Mr Samushi’s son, Paul, a retired head teacher, describes his father as a true reflection of King Solomon’s wise words: “A grey head is a crown of glory; it is found in the way of righteousness.” (Proverbs 16:23)
The junior Samushi added, “On behalf of all his children, grandchildren, and great grandchildren, I am saying we are very proud of how he has lived his life to the fullest, while keeping his Christian and hard-work values.
“We are very grateful to our God to have a patriarch like him, who indeed is a treasure of wisdom that will live on forever in our thoughts, hearts and minds and spirits.”

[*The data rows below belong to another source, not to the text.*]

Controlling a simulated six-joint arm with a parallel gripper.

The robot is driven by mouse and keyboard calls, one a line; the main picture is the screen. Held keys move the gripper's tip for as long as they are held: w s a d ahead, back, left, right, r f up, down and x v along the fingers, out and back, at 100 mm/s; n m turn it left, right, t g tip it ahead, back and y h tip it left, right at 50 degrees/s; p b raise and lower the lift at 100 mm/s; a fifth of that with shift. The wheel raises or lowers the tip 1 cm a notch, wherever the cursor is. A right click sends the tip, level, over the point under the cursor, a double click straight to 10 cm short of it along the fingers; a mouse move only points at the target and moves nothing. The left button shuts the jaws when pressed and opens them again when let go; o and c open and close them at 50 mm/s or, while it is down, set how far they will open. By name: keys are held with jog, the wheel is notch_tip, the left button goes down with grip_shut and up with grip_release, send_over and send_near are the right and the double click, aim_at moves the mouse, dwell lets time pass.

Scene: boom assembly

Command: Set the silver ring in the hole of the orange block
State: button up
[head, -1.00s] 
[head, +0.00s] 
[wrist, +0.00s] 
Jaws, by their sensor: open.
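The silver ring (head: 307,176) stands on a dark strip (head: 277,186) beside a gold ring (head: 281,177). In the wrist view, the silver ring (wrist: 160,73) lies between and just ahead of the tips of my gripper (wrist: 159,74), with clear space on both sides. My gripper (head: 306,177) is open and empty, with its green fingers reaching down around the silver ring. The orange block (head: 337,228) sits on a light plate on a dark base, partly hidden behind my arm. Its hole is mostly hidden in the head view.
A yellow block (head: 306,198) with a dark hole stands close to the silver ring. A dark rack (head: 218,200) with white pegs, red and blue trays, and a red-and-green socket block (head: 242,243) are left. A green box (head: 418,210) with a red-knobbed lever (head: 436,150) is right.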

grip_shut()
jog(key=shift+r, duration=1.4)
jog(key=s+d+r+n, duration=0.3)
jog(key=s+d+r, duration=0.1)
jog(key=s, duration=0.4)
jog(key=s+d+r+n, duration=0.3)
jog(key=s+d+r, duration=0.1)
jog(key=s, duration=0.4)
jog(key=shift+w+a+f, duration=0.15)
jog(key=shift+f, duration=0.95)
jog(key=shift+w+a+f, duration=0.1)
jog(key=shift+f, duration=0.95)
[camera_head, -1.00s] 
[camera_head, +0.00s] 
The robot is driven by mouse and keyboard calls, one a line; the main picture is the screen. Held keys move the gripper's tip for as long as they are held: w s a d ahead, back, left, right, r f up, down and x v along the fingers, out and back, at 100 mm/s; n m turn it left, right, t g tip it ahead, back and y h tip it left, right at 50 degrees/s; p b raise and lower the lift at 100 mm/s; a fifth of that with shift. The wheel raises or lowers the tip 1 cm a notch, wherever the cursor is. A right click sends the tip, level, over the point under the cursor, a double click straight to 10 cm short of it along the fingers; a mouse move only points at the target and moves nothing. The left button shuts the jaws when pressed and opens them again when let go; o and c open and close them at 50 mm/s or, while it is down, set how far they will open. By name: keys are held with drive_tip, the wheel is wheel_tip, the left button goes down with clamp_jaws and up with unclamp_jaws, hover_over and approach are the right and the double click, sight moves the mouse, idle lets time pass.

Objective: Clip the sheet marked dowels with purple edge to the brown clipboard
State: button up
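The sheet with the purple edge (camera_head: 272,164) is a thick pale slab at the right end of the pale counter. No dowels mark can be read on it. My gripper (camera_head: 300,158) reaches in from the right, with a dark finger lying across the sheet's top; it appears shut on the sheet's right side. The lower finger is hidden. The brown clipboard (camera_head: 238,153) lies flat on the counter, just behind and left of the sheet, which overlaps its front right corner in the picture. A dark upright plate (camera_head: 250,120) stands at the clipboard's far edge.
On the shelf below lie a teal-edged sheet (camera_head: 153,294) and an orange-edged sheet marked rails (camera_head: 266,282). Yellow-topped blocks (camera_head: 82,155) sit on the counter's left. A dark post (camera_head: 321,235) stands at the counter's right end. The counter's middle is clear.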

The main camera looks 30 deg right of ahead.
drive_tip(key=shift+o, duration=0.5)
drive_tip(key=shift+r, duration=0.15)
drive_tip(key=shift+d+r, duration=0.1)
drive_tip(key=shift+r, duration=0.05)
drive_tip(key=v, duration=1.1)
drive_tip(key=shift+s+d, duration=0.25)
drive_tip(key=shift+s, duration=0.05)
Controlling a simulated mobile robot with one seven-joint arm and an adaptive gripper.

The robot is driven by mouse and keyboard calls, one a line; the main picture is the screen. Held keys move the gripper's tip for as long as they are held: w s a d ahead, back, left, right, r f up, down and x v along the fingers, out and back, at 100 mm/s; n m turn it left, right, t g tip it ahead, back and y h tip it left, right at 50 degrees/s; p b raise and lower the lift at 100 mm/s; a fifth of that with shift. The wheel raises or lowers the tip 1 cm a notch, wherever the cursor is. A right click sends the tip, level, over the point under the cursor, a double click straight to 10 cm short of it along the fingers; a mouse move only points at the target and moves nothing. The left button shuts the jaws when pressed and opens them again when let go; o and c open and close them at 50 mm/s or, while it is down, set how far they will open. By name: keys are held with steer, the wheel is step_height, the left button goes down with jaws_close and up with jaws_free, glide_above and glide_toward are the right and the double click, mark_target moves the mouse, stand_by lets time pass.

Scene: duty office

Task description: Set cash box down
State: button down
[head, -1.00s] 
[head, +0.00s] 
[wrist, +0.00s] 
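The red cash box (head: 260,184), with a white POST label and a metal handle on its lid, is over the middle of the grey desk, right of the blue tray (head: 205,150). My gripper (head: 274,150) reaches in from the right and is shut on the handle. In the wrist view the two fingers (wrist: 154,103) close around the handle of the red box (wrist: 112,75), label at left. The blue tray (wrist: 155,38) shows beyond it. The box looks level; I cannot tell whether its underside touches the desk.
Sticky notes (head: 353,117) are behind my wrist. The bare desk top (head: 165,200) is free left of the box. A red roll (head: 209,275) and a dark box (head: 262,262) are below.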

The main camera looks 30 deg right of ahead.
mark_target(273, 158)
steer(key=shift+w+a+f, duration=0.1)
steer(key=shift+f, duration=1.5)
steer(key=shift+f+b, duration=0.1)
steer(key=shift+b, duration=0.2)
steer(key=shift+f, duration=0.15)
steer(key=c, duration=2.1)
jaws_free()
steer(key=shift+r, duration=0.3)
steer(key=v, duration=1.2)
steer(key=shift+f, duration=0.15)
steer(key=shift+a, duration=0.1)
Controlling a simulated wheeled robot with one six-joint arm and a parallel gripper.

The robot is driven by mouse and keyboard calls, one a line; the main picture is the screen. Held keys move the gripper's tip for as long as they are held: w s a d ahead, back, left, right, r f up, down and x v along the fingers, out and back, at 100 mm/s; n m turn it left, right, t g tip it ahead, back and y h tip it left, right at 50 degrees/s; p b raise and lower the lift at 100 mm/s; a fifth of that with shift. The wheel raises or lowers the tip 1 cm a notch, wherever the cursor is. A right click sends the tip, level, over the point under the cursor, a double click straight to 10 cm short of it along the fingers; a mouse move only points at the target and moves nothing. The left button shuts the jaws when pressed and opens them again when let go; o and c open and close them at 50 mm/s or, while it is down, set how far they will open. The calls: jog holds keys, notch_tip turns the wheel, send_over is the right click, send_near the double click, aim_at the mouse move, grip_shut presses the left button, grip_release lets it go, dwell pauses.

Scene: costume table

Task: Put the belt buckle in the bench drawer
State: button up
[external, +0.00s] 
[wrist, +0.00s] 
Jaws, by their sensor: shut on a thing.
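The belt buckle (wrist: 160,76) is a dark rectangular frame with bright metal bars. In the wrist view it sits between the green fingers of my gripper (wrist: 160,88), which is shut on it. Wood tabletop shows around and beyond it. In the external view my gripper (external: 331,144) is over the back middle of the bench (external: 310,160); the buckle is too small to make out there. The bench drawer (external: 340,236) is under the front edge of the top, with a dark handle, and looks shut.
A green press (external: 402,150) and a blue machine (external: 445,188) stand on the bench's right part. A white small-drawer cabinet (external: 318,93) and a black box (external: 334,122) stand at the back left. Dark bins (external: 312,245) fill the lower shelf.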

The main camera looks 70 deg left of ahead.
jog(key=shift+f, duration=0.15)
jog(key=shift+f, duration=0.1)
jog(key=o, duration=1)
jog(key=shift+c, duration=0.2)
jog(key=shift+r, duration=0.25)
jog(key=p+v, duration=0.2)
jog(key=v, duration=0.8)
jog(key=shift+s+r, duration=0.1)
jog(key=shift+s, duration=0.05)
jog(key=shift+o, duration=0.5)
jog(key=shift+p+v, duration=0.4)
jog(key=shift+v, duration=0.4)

To his youngest brother, Dr Ng’andwe Mumba, who is dean of the School of Mathematics and Natural Sciences at the Copperbelt University (CBU), Mr Samushi is the pillar of the family.
“He has been a blessing. Samushi was our father’s lieutenant. They worked closely together and he has kept our father’s legacy. My brother has been a pillar to us,” Dr Mumba said.
He adds, “We are three surviving ‘boys’ and one surviving ‘girl’. Any wedding that he has not graced in our family has not been considered a wedding.”
Mr Samushi believes he has fulfilled his divine mission on earth, living through the two world wars and the independence struggle.
“I’m thankful to God that I have lived this far and am still strong. It’s God who has brought me this far,” he says.
How longer does he want to live?
“I am waiting for the day God will take me and give me rest, to wait for the resurrection of those who died in Jesus Christ,” the old man answered.
He was born on August 10, 1914 at Chipoka village, Chief Mulongwe, Mbabala Island, Samfya district.
His wife, Chita Samushi, is also still alive.
The 104-year-old man has 14 children, 141 grandchildren and great-grandchildren.